#### TASK PROMPT
Return the material exactly as supplied, apart from the pictures, which are omitted.

[Begin INFORMATION PROVIDED]

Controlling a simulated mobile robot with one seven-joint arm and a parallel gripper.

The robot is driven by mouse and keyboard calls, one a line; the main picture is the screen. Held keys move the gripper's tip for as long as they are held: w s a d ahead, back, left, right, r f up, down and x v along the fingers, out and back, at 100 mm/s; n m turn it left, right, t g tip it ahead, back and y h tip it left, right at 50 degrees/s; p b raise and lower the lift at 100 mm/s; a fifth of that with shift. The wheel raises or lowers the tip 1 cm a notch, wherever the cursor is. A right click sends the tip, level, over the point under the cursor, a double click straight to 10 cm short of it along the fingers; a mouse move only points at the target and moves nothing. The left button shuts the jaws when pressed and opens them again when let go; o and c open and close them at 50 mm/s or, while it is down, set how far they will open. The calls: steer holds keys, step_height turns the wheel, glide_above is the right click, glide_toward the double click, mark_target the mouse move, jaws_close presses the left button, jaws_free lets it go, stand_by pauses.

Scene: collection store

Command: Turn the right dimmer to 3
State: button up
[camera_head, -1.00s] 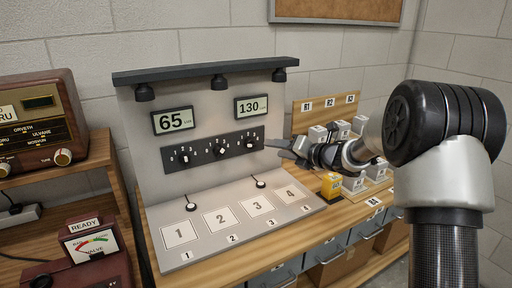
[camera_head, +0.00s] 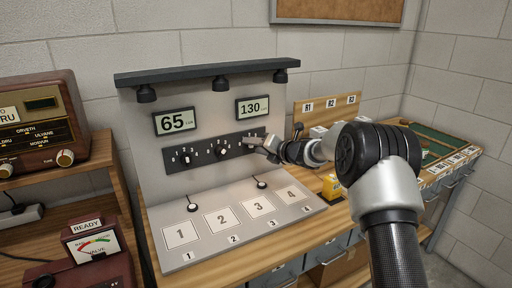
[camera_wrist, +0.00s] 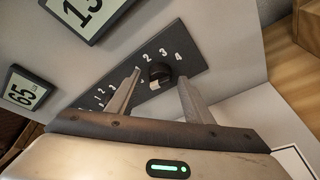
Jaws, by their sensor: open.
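The black dimmer strip (camera_head: 205,152) is on the grey upright panel, with the left dimmer (camera_head: 185,160) and middle dimmer (camera_head: 221,151) visible. The right dimmer is hidden behind my gripper in the head view. In the wrist view the right dimmer (camera_wrist: 159,74) is a black knob with a pale pointer, under an arc of numbers including 2, 3 and 4. My gripper (camera_head: 262,142) is open in front of it; the wrist view shows my gripper (camera_wrist: 155,84) with a finger on either side of the knob. Whether the fingers touch it I cannot tell.
Displays read 65 (camera_head: 175,121) and 130 (camera_head: 252,107) above the strip. Lamps hang from the dark top bar (camera_head: 205,72). Numbered pads lie on the grey base (camera_head: 215,248). A yellow block (camera_head: 331,186) stands to the right. A red READY meter (camera_head: 90,245) is at lower left.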

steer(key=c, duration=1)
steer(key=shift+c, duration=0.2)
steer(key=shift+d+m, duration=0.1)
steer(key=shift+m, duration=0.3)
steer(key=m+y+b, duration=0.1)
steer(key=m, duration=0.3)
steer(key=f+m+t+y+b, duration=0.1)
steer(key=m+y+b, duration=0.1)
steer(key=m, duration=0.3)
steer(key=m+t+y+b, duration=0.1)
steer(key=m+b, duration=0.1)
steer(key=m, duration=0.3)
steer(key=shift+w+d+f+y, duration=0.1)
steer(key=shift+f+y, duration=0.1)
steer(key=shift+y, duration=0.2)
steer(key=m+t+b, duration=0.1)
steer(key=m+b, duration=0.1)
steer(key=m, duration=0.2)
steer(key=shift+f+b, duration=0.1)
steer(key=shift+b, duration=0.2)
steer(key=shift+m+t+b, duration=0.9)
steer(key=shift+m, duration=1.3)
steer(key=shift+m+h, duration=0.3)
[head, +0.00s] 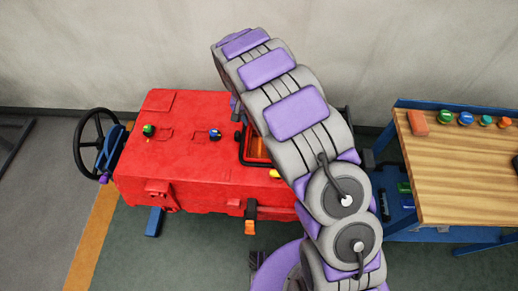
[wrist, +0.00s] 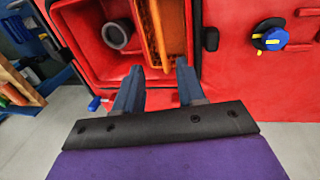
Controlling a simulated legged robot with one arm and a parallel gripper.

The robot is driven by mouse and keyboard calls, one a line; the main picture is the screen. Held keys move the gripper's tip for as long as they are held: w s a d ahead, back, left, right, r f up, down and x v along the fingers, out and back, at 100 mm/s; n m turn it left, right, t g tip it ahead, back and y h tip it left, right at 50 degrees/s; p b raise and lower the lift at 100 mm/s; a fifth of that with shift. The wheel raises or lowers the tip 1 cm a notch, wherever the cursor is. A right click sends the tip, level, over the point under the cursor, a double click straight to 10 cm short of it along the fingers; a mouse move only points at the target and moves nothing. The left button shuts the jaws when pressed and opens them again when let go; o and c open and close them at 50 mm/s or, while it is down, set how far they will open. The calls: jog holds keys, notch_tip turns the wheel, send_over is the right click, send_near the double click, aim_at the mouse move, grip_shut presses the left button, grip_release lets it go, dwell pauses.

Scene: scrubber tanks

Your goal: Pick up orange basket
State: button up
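The orange basket (wrist: 150,37) sits inside the open compartment of the red scrubber tank (wrist: 255,85). In the wrist view, its long thin orange wall and tan inner face show beyond my fingertips. In the head view, a small part of the orange basket (head: 259,148) shows in the opening of the red tank (head: 190,135), partly covered by my arm. My gripper (wrist: 159,66) is open, with its two fingers apart and nothing visible between them. The fingertips are at the near edge of the compartment, just short of the basket. My arm hides the gripper in the head view.
A grey pipe (wrist: 117,35) stands in the compartment left of the basket. A blue knob (wrist: 270,39) is on the tank's right. A wooden-topped workbench (head: 460,165) stands right of the tank, and a black steering wheel (head: 88,140) is at its left.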

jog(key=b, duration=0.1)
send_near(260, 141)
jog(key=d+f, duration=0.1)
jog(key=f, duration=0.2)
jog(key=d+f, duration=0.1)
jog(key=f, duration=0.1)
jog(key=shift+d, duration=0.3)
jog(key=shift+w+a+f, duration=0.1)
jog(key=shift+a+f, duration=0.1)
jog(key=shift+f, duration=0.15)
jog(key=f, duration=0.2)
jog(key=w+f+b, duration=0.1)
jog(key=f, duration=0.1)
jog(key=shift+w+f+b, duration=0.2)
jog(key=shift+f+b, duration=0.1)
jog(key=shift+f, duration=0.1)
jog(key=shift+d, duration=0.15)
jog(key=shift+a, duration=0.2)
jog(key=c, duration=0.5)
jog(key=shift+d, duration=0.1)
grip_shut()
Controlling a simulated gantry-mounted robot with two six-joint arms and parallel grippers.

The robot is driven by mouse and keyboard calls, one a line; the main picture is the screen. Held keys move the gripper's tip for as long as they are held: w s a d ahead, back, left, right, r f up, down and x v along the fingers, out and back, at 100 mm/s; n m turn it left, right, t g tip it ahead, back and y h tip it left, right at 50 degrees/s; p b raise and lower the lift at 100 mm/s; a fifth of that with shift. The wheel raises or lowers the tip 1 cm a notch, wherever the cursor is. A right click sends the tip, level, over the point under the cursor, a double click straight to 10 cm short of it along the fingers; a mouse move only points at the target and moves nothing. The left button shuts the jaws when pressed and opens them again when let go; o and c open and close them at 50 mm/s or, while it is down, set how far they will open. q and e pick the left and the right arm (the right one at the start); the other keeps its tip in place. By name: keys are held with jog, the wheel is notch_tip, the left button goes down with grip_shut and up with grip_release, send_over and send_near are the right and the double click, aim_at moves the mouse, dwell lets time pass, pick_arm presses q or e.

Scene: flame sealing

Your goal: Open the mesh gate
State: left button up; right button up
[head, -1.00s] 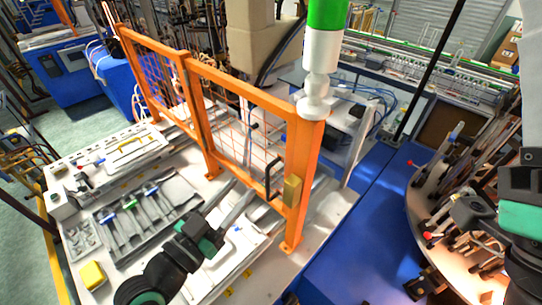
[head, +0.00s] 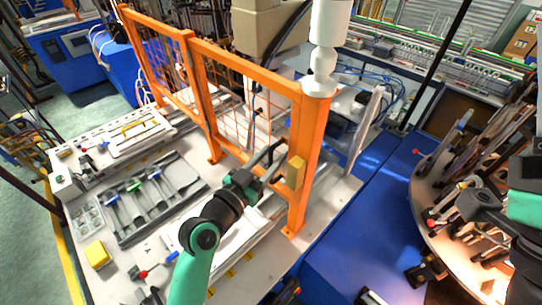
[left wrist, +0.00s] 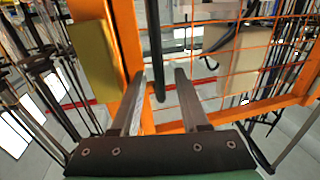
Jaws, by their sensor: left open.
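The mesh gate (head: 251,75) is an orange frame with thin wire mesh, standing upright across the worktable. Its panel sits in line with the right-hand orange post (head: 304,150), with no clear gap between them. A brass-yellow block (head: 295,172) sits on that post and also shows in the left wrist view (left wrist: 93,60). The black bar handle (left wrist: 155,40) is just beyond the fingertips of my left gripper (left wrist: 158,78), lined up with the gap between them. My left gripper (head: 266,168) is open and partly hides the handle in the head view. My right gripper (head: 465,210) shows only partly at the right edge.
A grey tool tray (head: 150,200) and a yellow box (head: 97,254) lie on the white worktable in front of the gate. A white stack-light pole stands on the post. A round table (head: 450,240) with tools is at the right.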

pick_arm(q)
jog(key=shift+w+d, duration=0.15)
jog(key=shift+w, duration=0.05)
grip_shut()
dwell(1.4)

[End INFORMATION PROVIDED]

#### THE COMPLETED TASK
Controlling a simulated mobile robot with one seven-joint arm and a parallel gripper.

The robot is driven by mouse and keyboard calls, one a line; the main picture is the screen. Held keys move the gripper's tip for as long as they are held: w s a d ahead, back, left, right, r f up, down and x v along the fingers, out and back, at 100 mm/s; n m turn it left, right, t g tip it ahead, back and y h tip it left, right at 50 degrees/s; p b raise and lower the lift at 100 mm/s; a fifth of that with shift. The wheel raises or lowers the tip 1 cm a notch, wherever the cursor is. A right click sends the tip, level, over the point under the cursor, a double click straight to 10 cm short of it along the fingers; a mouse move only points at the target and moves nothing. The left button shuts the jaws when pressed and opens them again when let go; o and c open and close them at 50 mm/s or, while it is down, set how far they will open. The calls: steer holds keys, step_height turns the wheel, glide_above is the right click, glide_toward the double click, mark_target the mouse move, jaws_close presses the left button, jaws_free lets it go, stand_by pauses.

Scene: collection store

Command: Turn the right dimmer to 3
State: button up
[camera_head, -1.00s] 
[camera_head, +0.00s] 
[camera_wrist, +0.00s] 
Jaws, by their sensor: open.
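The black dimmer strip (camera_head: 205,152) is on the grey upright panel, with the left dimmer (camera_head: 185,160) and middle dimmer (camera_head: 221,151) visible. The right dimmer is hidden behind my gripper in the head view. In the wrist view the right dimmer (camera_wrist: 159,74) is a black knob with a pale pointer, under an arc of numbers including 2, 3 and 4. My gripper (camera_head: 262,142) is open in front of it; the wrist view shows my gripper (camera_wrist: 155,84) with a finger on either side of the knob. Whether the fingers touch it I cannot tell.
Displays read 65 (camera_head: 175,121) and 130 (camera_head: 252,107) above the strip. Lamps hang from the dark top bar (camera_head: 205,72). Numbered pads lie on the grey base (camera_head: 215,248). A yellow block (camera_head: 331,186) stands to the right. A red READY meter (camera_head: 90,245) is at lower left.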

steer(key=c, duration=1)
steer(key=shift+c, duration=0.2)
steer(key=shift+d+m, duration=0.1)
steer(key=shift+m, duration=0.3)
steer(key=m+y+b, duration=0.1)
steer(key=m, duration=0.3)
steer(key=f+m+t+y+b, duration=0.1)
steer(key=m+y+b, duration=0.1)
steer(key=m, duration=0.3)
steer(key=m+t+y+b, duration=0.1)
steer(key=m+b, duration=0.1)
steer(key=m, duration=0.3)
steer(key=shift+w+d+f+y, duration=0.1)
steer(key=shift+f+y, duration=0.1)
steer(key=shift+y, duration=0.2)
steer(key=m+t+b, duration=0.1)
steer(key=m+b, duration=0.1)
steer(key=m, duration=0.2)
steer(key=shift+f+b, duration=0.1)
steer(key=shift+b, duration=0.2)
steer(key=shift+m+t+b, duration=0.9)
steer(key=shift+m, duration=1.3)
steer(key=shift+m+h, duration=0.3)
[head, +0.00s] 
[wrist, +0.00s] 
Controlling a simulated legged robot with one arm and a parallel gripper.

The robot is driven by mouse and keyboard calls, one a line; the main picture is the screen. Held keys move the gripper's tip for as long as they are held: w s a d ahead, back, left, right, r f up, down and x v along the fingers, out and back, at 100 mm/s; n m turn it left, right, t g tip it ahead, back and y h tip it left, right at 50 degrees/s; p b raise and lower the lift at 100 mm/s; a fifth of that with shift. The wheel raises or lowers the tip 1 cm a notch, wherever the cursor is. A right click sends the tip, level, over the point under the cursor, a double click straight to 10 cm short of it along the fingers; a mouse move only points at the target and moves nothing. The left button shuts the jaws when pressed and opens them again when let go; o and c open and close them at 50 mm/s or, while it is down, set how far they will open. The calls: jog holds keys, notch_tip turns the wheel, send_over is the right click, send_near the double click, aim_at the mouse move, grip_shut presses the left button, grip_release lets it go, dwell pauses.

Scene: scrubber tanks

Your goal: Pick up orange basket
State: button up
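The orange basket (wrist: 150,37) sits inside the open compartment of the red scrubber tank (wrist: 255,85). In the wrist view, its long thin orange wall and tan inner face show beyond my fingertips. In the head view, a small part of the orange basket (head: 259,148) shows in the opening of the red tank (head: 190,135), partly covered by my arm. My gripper (wrist: 159,66) is open, with its two fingers apart and nothing visible between them. The fingertips are at the near edge of the compartment, just short of the basket. My arm hides the gripper in the head view.
A grey pipe (wrist: 117,35) stands in the compartment left of the basket. A blue knob (wrist: 270,39) is on the tank's right. A wooden-topped workbench (head: 460,165) stands right of the tank, and a black steering wheel (head: 88,140) is at its left.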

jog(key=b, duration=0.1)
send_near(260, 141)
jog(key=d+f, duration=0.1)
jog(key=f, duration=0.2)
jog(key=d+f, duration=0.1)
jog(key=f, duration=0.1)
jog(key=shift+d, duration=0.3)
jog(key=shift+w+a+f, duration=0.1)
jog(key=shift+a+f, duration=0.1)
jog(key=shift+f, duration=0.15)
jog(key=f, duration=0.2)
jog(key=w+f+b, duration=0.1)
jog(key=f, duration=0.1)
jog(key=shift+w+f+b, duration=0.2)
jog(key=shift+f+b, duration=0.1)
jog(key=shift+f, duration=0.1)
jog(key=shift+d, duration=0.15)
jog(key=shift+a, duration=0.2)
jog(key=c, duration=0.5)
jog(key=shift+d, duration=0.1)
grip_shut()
Controlling a simulated gantry-mounted robot with two six-joint arms and parallel grippers.

The robot is driven by mouse and keyboard calls, one a line; the main picture is the screen. Held keys move the gripper's tip for as long as they are held: w s a d ahead, back, left, right, r f up, down and x v along the fingers, out and back, at 100 mm/s; n m turn it left, right, t g tip it ahead, back and y h tip it left, right at 50 degrees/s; p b raise and lower the lift at 100 mm/s; a fifth of that with shift. The wheel raises or lowers the tip 1 cm a notch, wherever the cursor is. A right click sends the tip, level, over the point under the cursor, a double click straight to 10 cm short of it along the fingers; a mouse move only points at the target and moves nothing. The left button shuts the jaws when pressed and opens them again when let go; o and c open and close them at 50 mm/s or, while it is down, set how far they will open. q and e pick the left and the right arm (the right one at the start); the other keeps its tip in place. By name: keys are held with jog, the wheel is notch_tip, the left button goes down with grip_shut and up with grip_release, send_over and send_near are the right and the double click, aim_at moves the mouse, dwell lets time pass, pick_arm presses q or e.

Scene: flame sealing

Your goal: Open the mesh gate
State: left button up; right button up
[head, -1.00s] 
[head, +0.00s] 
[left wrist, +0.00s] 
Jaws, by their sensor: left open.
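The mesh gate (head: 251,75) is an orange frame with thin wire mesh, standing upright across the worktable. Its panel sits in line with the right-hand orange post (head: 304,150), with no clear gap between them. A brass-yellow block (head: 295,172) sits on that post and also shows in the left wrist view (left wrist: 93,60). The black bar handle (left wrist: 155,40) is just beyond the fingertips of my left gripper (left wrist: 158,78), lined up with the gap between them. My left gripper (head: 266,168) is open and partly hides the handle in the head view. My right gripper (head: 465,210) shows only partly at the right edge.
A grey tool tray (head: 150,200) and a yellow box (head: 97,254) lie on the white worktable in front of the gate. A white stack-light pole stands on the post. A round table (head: 450,240) with tools is at the right.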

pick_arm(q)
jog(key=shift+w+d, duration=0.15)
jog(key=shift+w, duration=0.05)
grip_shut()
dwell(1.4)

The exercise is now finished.